Now today I’m here, it’s Kirisimasi and all I remember for December is seeing Hellen Lukoma seek attention. Imagine being broke, empty and stressed and then a vixen adds you such a trauma!

And the problem is you can’t even sue – even if you wanted.

I’ve this gut feeling that when I arrive home today, Pat Shange’s ‘Coming Back From the Mine’ will be playing loudly. A kilo of beef in a kaveera and the face of a man traumatised by Lukoma’s antics is all that will be there.

Back in the days, MTN had Sheila in their PR office. She made that party the one to attend. We didn’t even care if our employers organised an end of year party too. Now it could be the only party a journalist attends, the employer one.

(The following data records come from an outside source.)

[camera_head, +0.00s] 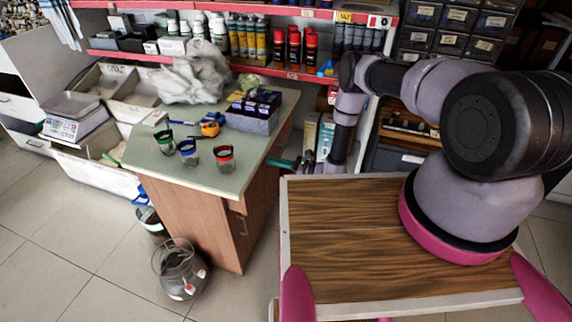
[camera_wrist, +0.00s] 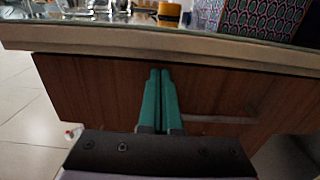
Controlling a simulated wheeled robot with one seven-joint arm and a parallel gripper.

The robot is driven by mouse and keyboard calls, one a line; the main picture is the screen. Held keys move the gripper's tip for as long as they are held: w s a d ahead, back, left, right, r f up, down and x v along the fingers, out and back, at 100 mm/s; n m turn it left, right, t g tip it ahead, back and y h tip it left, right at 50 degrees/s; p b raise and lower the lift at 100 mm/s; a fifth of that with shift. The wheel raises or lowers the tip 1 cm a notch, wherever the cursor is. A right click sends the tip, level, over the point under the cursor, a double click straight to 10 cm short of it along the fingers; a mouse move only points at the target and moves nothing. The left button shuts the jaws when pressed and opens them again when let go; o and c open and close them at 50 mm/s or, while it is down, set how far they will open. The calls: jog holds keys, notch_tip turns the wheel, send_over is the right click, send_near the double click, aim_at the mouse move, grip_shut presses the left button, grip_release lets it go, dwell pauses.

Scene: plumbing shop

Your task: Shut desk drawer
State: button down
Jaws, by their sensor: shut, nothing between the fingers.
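The desk (camera_head: 165,170) has a pale green top and brown wooden sides. In the wrist view a brown wooden front (camera_wrist: 95,95), which looks like the drawer's, lies under the light desk-top edge (camera_wrist: 120,42), with a pale bar-like handle (camera_wrist: 218,120) to the right of my fingers. My gripper (camera_wrist: 160,72) has its teal fingers shut together and empty, pointing at this front just below the edge. I cannot tell whether they touch it, or how far the drawer stands out. In the head view my gripper (camera_head: 284,164) is at the desk's right side; the drawer is not clearly visible there.
Cups (camera_head: 187,152), a yellow tape measure (camera_head: 210,128), a box of blue packs (camera_head: 254,110) and a plastic bag (camera_head: 192,75) are on the desk. A glass jar (camera_head: 180,270) stands on the floor. Shelves (camera_head: 300,75) line the back.

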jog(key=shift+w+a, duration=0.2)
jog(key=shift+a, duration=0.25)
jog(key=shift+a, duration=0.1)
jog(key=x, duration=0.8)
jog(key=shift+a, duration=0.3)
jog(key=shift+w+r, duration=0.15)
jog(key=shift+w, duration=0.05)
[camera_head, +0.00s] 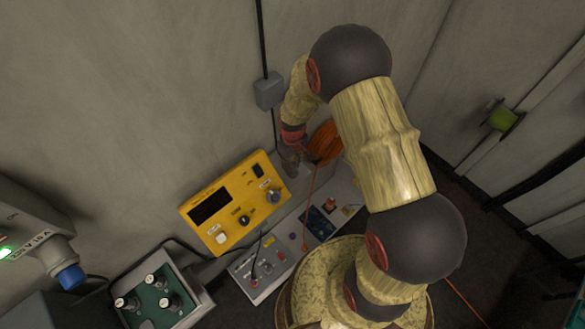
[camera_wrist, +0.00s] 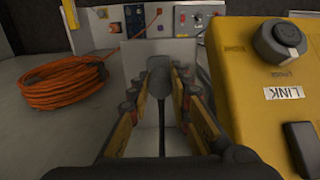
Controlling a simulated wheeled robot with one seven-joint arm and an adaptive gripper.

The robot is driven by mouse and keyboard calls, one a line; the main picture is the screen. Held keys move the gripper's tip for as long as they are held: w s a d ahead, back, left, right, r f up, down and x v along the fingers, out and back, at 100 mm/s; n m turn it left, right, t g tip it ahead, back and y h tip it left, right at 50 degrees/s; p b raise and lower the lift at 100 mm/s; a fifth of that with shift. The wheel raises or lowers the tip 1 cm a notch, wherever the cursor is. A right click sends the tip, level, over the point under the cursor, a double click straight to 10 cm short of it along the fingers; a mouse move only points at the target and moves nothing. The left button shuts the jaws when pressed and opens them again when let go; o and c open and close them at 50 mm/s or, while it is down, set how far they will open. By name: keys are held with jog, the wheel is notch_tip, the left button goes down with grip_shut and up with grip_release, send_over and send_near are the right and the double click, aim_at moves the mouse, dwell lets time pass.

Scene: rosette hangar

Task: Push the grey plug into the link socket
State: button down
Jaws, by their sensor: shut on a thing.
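My gripper (camera_wrist: 158,105) is shut on the grey plug (camera_wrist: 158,68), which sits between the fingers with a dark cable running back toward the wrist. In the head view my gripper (camera_head: 292,163) is small and partly dark, just above the top right corner of the yellow box (camera_head: 210,222); the plug cannot be made out there. In the wrist view the yellow box (camera_wrist: 240,110) is to the right of my gripper, apart from the plug. It carries a LINK label (camera_wrist: 285,92) between a round grey fitting (camera_wrist: 280,40) and a black rectangular part (camera_wrist: 303,148). I cannot tell which is the link socket.
A coil of orange cable (camera_wrist: 62,84) lies left of my gripper. A grey panel (camera_head: 268,285) with switches and leads is below the yellow box. A green-topped box with knobs (camera_head: 158,300) stands at lower left. A grey wall box (camera_head: 268,91) hangs behind.

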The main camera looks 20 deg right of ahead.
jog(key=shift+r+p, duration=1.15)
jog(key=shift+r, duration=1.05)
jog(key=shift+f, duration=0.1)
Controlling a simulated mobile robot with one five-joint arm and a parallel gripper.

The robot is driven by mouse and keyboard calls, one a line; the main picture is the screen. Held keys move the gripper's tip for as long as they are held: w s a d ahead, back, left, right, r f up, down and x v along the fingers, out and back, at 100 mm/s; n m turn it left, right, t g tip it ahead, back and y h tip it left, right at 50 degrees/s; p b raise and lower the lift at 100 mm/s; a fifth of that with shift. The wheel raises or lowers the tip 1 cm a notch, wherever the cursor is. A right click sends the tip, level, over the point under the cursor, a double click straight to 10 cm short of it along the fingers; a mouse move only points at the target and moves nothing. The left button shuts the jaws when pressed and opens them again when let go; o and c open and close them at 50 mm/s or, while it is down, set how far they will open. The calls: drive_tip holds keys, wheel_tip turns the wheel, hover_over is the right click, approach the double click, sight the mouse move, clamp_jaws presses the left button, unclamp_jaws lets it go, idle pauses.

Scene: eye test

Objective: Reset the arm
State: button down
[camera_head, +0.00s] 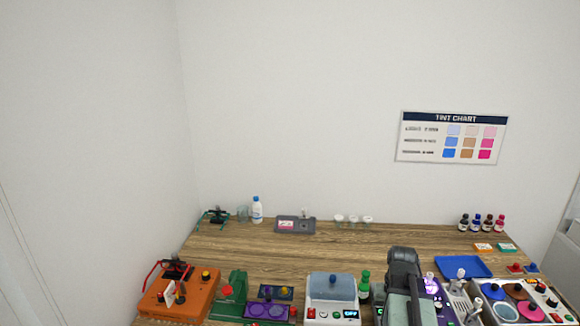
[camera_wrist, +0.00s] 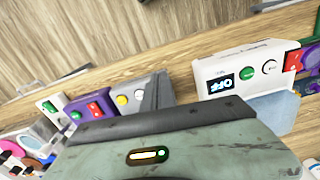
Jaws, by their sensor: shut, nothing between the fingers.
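My arm rises at the front edge of the wooden table in the head view, right of centre, as a dark joint above a grey-green link. It looks folded and stands over the front row of devices. In the wrist view a grey-green body with a dark edge and a small lit indicator, which looks like my own arm, fills the lower middle. My gripper's fingers show in neither view. No held object can be seen.
Close to my arm are a white device (camera_head: 331,290), a green bottle (camera_head: 364,281) and a purple device (camera_head: 437,290). An orange case (camera_head: 180,297) is at the left, a blue tray (camera_head: 462,267) at the right. The table's middle (camera_head: 300,250) is clear.

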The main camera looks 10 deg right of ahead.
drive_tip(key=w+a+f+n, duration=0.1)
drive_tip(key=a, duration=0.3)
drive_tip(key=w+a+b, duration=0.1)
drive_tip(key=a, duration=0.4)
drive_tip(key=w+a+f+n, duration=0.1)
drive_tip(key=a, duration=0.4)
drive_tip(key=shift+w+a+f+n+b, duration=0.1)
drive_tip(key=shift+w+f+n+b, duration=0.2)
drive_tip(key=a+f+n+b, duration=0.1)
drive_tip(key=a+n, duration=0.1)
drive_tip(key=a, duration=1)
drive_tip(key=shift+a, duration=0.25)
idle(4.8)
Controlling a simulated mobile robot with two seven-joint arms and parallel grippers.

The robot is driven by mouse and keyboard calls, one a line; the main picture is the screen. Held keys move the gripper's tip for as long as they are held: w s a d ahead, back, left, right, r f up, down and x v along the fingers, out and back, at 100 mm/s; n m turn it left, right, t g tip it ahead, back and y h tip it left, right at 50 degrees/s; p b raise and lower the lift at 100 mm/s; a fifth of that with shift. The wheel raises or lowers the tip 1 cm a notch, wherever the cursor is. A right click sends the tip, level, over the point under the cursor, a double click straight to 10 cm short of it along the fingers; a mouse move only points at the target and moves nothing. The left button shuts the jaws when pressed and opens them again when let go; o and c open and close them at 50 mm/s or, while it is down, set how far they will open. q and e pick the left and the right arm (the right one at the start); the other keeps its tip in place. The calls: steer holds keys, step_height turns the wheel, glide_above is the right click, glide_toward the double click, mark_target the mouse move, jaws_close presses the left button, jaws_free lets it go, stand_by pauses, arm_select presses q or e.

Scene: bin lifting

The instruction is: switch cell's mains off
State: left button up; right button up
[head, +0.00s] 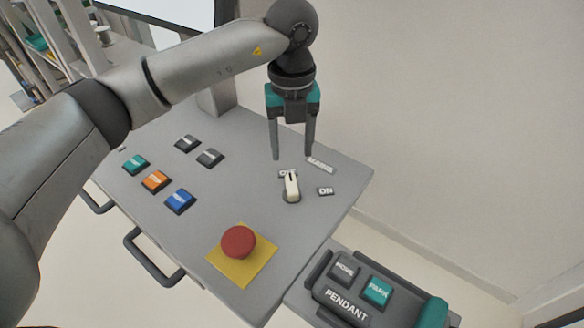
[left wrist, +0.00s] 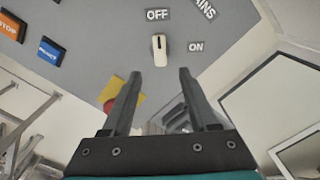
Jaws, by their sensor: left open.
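The mains switch (head: 291,187) is a cream rotary knob on the sloping grey panel (head: 230,150). In the left wrist view the knob (left wrist: 158,52) lies just beyond my fingertips, and its black line is at the end towards the OFF label (left wrist: 157,14). The ON label (head: 325,191) is to its right, and the MAINS label (head: 321,165) is above right. My left gripper (head: 292,156) is open and empty, pointing down above the knob. Its fingers (left wrist: 159,72) are apart with no contact visible. My right gripper is not in view.
A red mushroom button (head: 238,242) sits on a yellow plate near the panel's front. Several push buttons, including a blue one (head: 180,201), are at left. A pendant box (head: 365,290) stands at lower right. A wall is behind the panel.

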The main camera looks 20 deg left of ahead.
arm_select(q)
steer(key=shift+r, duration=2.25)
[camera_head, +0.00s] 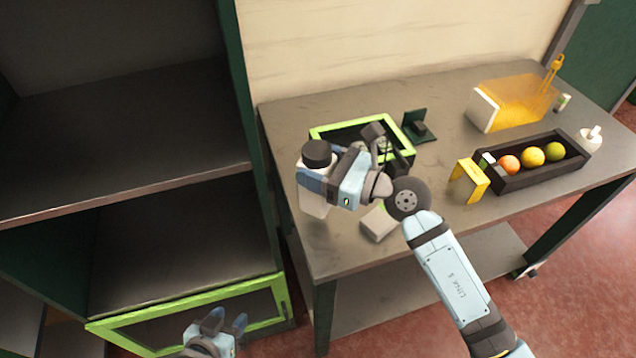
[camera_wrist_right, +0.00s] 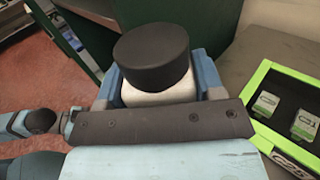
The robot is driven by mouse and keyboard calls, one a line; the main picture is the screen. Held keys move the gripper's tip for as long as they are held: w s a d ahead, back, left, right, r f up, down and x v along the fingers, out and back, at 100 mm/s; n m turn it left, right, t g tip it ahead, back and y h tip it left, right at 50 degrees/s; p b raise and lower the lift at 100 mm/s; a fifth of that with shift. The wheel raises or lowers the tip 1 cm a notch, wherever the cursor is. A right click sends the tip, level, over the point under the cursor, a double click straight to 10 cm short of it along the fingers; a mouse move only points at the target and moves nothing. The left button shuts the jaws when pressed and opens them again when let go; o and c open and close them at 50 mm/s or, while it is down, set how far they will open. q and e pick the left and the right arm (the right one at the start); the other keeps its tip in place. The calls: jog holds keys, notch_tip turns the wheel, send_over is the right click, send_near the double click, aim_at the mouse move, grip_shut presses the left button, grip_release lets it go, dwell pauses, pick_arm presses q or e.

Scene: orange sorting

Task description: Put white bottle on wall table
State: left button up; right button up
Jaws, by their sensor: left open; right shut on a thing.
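The white bottle (camera_head: 314,198) with a black cap is upright in my right gripper (camera_head: 318,188), at the left edge of the wall table (camera_head: 350,253). My right gripper is shut on it. In the right wrist view the bottle's black cap (camera_wrist_right: 151,56) and white shoulder show between the blue fingers; its lower part is hidden. I cannot tell whether the bottle's base touches the table. My left gripper (camera_head: 226,322) is open and empty, low at the bottom of the head view, in front of the shelf unit.
A green-rimmed crate (camera_head: 333,128) stands right behind my right gripper. A small grey box (camera_head: 377,224) lies below the wrist. A black tray (camera_head: 535,177) with fruit, a yellow-framed item (camera_head: 471,180) and an orange bin (camera_head: 513,105) stand to the right. The shelf unit (camera_head: 130,135) stands left.

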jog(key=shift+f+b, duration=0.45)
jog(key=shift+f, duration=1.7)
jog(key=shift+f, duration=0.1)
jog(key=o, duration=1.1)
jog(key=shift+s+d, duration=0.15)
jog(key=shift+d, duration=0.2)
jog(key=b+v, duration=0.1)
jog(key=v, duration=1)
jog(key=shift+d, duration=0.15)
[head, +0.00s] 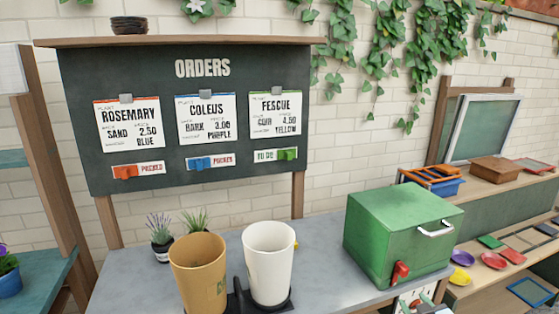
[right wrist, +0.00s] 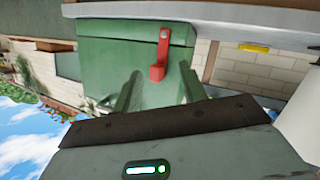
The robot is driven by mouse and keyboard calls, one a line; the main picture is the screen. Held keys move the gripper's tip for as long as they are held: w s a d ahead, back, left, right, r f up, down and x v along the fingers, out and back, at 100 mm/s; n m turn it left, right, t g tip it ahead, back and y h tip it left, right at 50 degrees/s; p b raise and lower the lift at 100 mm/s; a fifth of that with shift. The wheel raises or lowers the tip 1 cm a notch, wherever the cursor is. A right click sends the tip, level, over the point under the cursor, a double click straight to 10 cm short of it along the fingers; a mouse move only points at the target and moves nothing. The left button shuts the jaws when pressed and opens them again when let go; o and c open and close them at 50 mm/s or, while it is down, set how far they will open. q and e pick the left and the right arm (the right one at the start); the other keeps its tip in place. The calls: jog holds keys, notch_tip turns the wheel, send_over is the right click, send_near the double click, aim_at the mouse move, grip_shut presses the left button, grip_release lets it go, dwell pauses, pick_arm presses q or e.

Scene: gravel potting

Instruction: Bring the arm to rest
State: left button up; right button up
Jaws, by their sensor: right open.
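My right gripper (right wrist: 160,70) is open, and its two fingers show in the right wrist view in front of a green box (right wrist: 110,45). The box's red lever (right wrist: 161,55) appears between the fingers, and nothing shows held; I cannot tell whether the fingers touch it. In the head view the green box (head: 390,230) stands at the right end of the grey bench, with the red lever (head: 400,271) low on its front. My left gripper is not in view.
A tan pot (head: 198,270) and a white pot (head: 268,262) stand on the grey bench (head: 325,245), with small plants behind. An orders board (head: 180,110) rises at the back. Shelves at right hold colored dishes (head: 493,260) and a blue-orange tray (head: 433,180).

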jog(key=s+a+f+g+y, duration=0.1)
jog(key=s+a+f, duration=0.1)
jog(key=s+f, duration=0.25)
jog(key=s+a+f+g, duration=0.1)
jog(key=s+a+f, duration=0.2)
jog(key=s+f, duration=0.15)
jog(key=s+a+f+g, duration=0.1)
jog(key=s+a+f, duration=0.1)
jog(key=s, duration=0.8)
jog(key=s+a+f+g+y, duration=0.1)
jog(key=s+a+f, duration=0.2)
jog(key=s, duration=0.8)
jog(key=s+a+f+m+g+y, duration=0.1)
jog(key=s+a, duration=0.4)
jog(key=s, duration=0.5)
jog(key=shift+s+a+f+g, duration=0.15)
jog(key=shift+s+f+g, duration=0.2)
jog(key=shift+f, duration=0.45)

The only other would be someone’s event when they badly need publicity. That one follows with constant reminders on when their story will come out. You attend such a party, drink a mug of cheap beer and eat badly skewered steak that Dr Kasenene frowns upon and then spend the next few weeks seeing WhatsApp messages asking you to ask the editor when the story runs.

Had it not been for Messi and his Argentine, this Xmas would be badly messy already. But I also know Messi has already made a mess of the same for guys like Odeke and Mwambu.

Head or tail, the coin reads a Messi Christmas. But life goes on – just avoid seeing Lukoma today, tomorrow and the other day so that you enter the New Year with some peacock frills in your stomach.